Even though time-reversal invariance is not broken, 
the effects of such poles cannot be distinguished from those of 
time-reversal odd distribution functions.
We show the connection between gluonic poles and  
large distance gluon fields, in particular we focus on boundary conditions. 
We identify the possible single spin asymmetries in the Drell-Yan process.  
\end{abstract}

\section{Introduction}

\vspace{1mm}
\noindent
In the standard description of the Drell-Yan process (DY) in terms of 
distribution functions time-reversal symmetry implies the absence of
single spin asymmetries 
at tree level, even including order $1/Q$ 
corrections \cite{Tangerman-Mulders-95a}.
Additional time-reversal odd (T-odd) 
distribution functions (DFs) are 
present when the incoming hadrons cannot be treated as plane-wave states.
This may occur due to some factorization breaking mechanism \cite{Anselmino}. 
We will show that, even apart from such mechanisms, the 
contributions of T-odd DFs may effectively arise due 
to the presence of so-called gluonic poles attributed to large distance 
gluon fields. 
The gluonic poles appearing in the 
twist-three hadronic matrix elements 
\cite{QS-91b,Korotkiyan-T-94,E-Korotkiyan-T-95} together with 
imaginary phases of hard 
subprocesses effectively give rise to the same single spin asymmetries 
as T-odd DFs, but without a violation of time-reversal invariance.
This is the origin of the single spin asymmetry of Ref.\ \cite{Hammon-97}. 
For a detailed account on these matters see \cite{BMT-97}.

\section{The DY process in terms of distribution functions}
\vspace{1mm}
\noindent

We employ methods originating from Refs.\ 
\cite{Soper-77,Ralst-S-79,Coll-S-82,Politzer-80,EFP-83,Efremov-Teryaev-84,Jaffe-Ji-91} 
in order
to describe the soft (non-perturbative) parts of the scattering process in 
terms of correlation functions, which are (Fourier transforms of) hadronic
matrix elements of non-local operators.

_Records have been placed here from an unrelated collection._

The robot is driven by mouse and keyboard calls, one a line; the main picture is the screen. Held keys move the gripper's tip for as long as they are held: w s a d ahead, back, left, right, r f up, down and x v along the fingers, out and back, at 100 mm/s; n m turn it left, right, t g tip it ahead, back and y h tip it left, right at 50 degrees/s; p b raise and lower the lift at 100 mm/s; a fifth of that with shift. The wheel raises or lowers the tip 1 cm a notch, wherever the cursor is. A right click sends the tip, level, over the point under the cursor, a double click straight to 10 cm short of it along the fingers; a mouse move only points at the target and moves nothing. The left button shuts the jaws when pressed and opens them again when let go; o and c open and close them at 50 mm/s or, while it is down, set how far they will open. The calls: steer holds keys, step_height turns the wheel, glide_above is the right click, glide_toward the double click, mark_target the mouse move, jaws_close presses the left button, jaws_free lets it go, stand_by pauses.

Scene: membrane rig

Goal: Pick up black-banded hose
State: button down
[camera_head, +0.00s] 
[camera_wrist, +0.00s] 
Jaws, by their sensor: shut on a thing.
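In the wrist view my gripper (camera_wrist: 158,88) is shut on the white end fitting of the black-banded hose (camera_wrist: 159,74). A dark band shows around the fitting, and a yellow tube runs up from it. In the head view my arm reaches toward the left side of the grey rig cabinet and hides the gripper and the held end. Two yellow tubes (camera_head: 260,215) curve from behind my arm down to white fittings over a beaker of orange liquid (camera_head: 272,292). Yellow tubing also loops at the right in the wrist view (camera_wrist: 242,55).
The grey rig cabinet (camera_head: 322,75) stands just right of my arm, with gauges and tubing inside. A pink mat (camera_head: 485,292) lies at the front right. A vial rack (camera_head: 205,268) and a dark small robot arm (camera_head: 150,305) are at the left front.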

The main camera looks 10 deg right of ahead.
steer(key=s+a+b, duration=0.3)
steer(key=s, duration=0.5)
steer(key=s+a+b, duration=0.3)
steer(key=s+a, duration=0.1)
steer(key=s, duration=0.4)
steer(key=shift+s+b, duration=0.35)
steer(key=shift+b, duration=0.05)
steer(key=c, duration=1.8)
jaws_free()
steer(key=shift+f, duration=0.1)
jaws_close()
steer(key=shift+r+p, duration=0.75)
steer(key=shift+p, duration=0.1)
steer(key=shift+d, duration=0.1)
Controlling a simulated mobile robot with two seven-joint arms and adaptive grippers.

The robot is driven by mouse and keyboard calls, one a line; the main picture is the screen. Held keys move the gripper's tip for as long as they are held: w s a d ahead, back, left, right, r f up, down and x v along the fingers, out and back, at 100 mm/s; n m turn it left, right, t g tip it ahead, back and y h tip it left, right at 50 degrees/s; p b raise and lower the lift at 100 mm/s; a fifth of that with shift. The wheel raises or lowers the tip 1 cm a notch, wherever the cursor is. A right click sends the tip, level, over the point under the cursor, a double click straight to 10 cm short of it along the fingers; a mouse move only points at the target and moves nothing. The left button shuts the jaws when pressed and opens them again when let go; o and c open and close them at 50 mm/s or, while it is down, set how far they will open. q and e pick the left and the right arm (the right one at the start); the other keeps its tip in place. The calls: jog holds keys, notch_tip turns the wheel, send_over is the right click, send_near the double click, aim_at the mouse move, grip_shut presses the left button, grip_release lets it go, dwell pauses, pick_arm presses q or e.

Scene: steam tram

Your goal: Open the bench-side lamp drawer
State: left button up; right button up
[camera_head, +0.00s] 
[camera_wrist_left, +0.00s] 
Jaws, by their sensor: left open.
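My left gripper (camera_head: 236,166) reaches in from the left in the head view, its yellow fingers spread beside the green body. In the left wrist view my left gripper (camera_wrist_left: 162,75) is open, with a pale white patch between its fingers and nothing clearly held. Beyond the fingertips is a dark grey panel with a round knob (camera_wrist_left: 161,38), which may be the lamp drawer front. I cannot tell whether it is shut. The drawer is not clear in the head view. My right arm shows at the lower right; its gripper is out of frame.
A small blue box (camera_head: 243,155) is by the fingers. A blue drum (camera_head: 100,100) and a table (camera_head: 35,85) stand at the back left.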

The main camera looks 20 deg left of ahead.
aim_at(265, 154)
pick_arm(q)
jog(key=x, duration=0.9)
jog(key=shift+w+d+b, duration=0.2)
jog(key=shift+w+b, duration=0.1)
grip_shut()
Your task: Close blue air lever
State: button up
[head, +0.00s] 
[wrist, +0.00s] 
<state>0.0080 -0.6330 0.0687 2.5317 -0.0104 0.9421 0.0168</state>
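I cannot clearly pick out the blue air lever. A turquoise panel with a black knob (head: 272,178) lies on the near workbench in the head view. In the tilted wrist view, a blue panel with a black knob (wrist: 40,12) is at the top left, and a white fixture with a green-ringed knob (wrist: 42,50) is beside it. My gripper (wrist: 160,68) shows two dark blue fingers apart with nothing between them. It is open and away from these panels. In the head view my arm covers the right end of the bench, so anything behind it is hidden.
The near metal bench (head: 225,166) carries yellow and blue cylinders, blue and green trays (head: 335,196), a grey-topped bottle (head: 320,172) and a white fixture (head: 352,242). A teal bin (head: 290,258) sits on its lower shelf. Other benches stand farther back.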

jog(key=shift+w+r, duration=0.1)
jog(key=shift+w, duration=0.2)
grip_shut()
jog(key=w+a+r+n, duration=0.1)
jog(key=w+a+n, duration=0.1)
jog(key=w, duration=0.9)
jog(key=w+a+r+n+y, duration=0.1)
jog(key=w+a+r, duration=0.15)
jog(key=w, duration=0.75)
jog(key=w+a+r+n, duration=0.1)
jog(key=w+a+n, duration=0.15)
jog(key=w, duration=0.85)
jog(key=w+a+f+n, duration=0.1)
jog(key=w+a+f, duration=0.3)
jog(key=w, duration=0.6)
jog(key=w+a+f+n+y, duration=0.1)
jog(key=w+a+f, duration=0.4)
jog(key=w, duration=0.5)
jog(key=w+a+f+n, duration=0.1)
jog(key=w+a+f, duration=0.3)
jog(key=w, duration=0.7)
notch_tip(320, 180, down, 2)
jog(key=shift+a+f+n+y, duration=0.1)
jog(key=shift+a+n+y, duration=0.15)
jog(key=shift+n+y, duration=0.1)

We restrict ourselves to tree-level, 
but 
include
$1/Q$ power corrections. The asymmetries under investigation are loosely
referred to as 'twist-three' asymmetries, since they are suppressed by a 
factor 
of $1/Q$, where the photon
momentum $q$ sets the scale $Q$, such that $Q^2=q^2$. We do not take $Z$
bosons into account, since the asymmetries are likely to be negligible at or
above the $Z$ threshold. 

The Drell-Yan process consists of two soft parts (depicted in Fig.\ \ref{LODY}
for the leading order) 
and one of them is described
(up to order $1/Q$) by the quark correlation functions $\Phi$ and $\Phi_A$, 
and the other soft part by the
antiquark correlation functions, denoted by $\overline \Phi$ and 
$\overline \Phi{}_A^\alpha$. 
\begin{figure}[htb]
\begin{center}
\leavevmode \epsfxsize=6.5cm \epsfbox{DYlead.eps}\\
\vspace{0.2 cm}
\caption{\label{LODY}The leading order contribution to the
Drell-Yan process}
\end{center}
\end{figure}
The quark-quark correlation function,
\beq
\Phi_{ij}(P_1,S_1;p)=\dz e^{ip \cdot z} 
\amp{P_1,S_1|\psibar_j (0) \psi_i (z) | P_1,S_1},
\eeq
is a function of 
the momentum and spin vectors $P_1, S_1$ of the incoming hadron (spin-1/2),
with $P_1\cdot S_1=0$,  
and the quark momentum $p$. The 
hadron momentum $P_1$ is chosen to be predominantly along a light-like
direction given by the vector $n_+$. Another light-like direction $n_-$ is 
chosen such that 
$n_+\cdot n_-=1$; both vectors are dimensionless. The second hadron is chosen 
to be predominantly in the $n_-$ direction, such that $P_1 \cdot P_2 = {\cal
O} (Q^2)$. 
We write $p^\pm=p\cdot n_\mp$ and 
approximate the parton momentum $p \approx  x P_1 + p_T$ and the polarization 
vector $S_1 \approx  \lambda_1P_1/M_1  + S_{1T}^{}$. 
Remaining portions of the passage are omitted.